This is an excellent idea. Highways and all roads in general already act as massive sinks that soak up solar radiation and contribute in a big way to the urban heat island effect. Taking this fact and these structures and designing them to actively harness hits energy is really quite a swell notion. Very permaculture - stacking functions if you ask me.




The panels, designed by Solar Roadways founder Scott Brusaw, contain embedded LED lights that might eventually act as a “smart” system, providing travel lines as well as timely warnings to drivers about roadblocks and wildlife up ahead. At the same time, embedded heating elements in the panels could prevent snow and ice from building up on the road.


Hmm, interesting a 'smart system' I wonder what all this would entail?



Once a prototype is complete, Solar Roadways still has a long ways to go before its technology is commercialized.
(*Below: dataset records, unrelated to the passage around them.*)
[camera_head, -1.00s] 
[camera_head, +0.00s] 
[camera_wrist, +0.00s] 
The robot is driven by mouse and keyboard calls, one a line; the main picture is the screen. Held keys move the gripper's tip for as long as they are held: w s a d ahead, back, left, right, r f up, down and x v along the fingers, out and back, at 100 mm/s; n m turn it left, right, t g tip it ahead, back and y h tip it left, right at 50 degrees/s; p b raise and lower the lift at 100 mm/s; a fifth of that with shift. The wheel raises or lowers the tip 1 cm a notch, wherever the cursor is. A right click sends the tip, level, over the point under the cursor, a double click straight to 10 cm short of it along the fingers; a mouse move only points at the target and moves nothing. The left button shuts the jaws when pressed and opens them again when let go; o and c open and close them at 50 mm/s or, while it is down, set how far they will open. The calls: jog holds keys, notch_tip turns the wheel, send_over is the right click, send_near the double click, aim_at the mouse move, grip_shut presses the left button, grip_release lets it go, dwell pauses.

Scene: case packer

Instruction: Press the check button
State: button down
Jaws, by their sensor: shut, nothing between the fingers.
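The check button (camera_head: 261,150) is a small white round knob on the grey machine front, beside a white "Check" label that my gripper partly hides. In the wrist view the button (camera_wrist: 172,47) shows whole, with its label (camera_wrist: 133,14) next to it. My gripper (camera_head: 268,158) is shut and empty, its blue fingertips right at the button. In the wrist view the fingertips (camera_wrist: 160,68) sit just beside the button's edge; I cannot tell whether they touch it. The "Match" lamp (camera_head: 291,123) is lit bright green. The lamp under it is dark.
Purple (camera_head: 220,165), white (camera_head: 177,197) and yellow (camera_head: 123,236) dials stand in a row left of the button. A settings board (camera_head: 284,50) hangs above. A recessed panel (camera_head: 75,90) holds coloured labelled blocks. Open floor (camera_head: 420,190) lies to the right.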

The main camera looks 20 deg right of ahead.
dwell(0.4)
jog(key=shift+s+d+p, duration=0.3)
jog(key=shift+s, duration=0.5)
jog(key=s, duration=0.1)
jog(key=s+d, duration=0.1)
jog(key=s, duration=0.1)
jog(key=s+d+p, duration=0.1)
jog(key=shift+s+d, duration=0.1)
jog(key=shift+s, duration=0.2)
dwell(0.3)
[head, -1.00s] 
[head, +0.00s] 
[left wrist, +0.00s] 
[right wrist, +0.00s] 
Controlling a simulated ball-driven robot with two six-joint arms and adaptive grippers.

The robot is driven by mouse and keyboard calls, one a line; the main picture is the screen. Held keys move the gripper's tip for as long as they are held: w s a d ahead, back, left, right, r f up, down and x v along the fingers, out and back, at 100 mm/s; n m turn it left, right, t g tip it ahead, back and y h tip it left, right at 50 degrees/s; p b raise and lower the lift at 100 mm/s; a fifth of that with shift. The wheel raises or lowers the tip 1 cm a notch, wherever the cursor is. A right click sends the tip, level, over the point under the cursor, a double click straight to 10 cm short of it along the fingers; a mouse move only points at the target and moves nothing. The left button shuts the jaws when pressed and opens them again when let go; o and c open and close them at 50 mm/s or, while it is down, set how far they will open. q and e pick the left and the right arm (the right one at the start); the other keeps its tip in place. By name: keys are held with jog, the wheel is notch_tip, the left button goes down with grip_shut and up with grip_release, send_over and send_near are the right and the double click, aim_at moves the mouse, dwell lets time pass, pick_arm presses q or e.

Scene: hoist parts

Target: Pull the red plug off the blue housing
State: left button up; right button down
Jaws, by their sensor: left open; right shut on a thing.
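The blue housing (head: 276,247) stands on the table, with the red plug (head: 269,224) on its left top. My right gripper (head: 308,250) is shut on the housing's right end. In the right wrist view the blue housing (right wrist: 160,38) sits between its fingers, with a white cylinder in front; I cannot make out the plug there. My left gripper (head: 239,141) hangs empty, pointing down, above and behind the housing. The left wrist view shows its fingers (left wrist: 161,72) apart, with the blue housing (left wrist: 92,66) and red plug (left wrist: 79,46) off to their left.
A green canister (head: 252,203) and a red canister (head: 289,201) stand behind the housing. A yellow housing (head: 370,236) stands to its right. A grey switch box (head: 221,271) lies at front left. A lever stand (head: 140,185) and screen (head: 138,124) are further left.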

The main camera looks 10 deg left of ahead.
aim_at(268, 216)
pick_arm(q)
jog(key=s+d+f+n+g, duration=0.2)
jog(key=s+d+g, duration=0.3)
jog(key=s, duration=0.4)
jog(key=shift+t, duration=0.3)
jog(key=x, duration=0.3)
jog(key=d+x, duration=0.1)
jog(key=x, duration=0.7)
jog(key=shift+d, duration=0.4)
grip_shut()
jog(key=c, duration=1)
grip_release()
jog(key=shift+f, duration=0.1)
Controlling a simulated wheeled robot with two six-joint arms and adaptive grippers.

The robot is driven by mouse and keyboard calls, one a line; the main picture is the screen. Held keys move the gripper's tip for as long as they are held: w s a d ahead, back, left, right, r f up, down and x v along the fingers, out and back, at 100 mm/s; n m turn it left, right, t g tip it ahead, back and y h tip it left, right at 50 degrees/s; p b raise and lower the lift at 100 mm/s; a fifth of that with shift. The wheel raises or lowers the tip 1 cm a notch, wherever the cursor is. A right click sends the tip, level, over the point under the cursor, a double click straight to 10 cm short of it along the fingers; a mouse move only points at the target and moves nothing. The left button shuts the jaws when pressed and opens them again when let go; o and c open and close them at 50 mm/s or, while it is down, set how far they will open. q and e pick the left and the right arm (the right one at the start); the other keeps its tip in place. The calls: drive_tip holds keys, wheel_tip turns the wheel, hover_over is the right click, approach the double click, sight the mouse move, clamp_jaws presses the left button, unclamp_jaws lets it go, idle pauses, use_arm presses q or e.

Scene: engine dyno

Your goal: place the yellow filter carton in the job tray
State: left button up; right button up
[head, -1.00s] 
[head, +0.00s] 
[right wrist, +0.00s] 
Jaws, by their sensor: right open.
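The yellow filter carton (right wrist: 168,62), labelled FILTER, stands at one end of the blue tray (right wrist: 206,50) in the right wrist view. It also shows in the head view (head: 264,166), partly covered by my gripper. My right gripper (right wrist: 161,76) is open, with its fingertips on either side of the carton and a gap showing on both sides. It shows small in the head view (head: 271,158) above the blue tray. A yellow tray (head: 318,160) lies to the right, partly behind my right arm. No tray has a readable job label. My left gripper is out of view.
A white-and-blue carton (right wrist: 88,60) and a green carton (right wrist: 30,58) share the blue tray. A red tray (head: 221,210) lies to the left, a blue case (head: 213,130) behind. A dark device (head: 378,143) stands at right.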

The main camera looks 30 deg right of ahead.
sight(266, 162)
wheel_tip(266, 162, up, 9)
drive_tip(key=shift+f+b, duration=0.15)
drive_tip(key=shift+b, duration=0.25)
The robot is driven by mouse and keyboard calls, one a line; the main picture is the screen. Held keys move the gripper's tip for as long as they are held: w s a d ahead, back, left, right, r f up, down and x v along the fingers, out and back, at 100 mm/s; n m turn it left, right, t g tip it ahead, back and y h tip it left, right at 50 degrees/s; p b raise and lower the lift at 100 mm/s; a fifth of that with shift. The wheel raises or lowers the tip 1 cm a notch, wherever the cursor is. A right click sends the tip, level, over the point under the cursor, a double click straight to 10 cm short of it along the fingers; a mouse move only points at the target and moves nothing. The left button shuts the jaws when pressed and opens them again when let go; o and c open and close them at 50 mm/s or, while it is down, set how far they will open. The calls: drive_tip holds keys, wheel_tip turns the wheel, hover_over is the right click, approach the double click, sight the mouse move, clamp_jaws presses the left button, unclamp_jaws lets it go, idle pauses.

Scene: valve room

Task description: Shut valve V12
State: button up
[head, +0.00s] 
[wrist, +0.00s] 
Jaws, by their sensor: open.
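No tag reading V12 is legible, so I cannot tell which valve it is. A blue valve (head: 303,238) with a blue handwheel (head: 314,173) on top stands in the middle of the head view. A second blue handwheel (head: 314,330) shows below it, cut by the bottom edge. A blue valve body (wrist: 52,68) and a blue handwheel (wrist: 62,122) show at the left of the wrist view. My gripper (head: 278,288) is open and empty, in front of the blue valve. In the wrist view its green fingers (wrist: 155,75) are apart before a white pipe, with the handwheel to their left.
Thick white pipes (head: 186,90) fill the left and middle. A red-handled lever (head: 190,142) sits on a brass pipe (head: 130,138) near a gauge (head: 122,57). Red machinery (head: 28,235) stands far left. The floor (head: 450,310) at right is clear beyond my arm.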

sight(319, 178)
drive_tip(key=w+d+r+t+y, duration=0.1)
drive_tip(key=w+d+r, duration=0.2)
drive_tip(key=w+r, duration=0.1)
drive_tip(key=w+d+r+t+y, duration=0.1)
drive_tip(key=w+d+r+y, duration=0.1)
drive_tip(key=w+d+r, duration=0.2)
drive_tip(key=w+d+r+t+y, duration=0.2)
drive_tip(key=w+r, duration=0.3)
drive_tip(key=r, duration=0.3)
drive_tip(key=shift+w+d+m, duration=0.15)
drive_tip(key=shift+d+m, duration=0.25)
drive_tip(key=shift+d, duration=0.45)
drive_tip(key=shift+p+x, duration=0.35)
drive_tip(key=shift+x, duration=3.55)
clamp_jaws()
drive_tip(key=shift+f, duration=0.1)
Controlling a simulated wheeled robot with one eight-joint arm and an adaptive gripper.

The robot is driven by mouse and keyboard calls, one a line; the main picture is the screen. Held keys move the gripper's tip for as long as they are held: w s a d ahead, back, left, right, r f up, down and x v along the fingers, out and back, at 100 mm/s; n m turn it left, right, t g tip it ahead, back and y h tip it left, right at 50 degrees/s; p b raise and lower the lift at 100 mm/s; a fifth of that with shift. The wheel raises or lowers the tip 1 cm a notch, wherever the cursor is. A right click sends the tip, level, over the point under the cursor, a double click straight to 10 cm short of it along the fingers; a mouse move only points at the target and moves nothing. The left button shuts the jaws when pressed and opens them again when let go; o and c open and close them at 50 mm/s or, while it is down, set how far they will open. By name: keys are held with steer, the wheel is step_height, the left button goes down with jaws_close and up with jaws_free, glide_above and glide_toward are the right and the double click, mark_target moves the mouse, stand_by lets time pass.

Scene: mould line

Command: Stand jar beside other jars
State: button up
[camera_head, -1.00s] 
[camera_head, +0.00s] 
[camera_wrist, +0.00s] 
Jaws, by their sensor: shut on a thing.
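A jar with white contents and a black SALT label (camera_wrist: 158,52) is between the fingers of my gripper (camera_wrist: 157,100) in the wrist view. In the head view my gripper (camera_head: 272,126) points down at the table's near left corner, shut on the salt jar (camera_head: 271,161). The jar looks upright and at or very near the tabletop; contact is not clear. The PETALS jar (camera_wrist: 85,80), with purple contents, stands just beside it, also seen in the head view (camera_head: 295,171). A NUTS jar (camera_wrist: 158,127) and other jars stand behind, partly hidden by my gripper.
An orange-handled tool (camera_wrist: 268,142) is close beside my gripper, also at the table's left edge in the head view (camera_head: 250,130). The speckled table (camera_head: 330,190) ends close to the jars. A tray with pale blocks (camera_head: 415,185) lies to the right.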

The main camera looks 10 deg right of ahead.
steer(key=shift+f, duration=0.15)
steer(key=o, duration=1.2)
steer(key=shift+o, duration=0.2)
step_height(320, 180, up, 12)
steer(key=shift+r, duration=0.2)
But if and when it is, Brusaw estimates that covering the entire U.S. interstate highway system with his 12′ by 12′ panels could fulfill the country’s energy needs (based on each panel producing 7.6 kilowatt hours of power each day).


Wow. That is HUGE. Now we all know that the requirements for storage would be too huge to accomplish so this technology could only serve us during daylight hours so it is in that sense imperfect. However it would make a massive contribution to developing a clean energy base for our energy use.

All in all an excellent concept, lets see how far they get with it!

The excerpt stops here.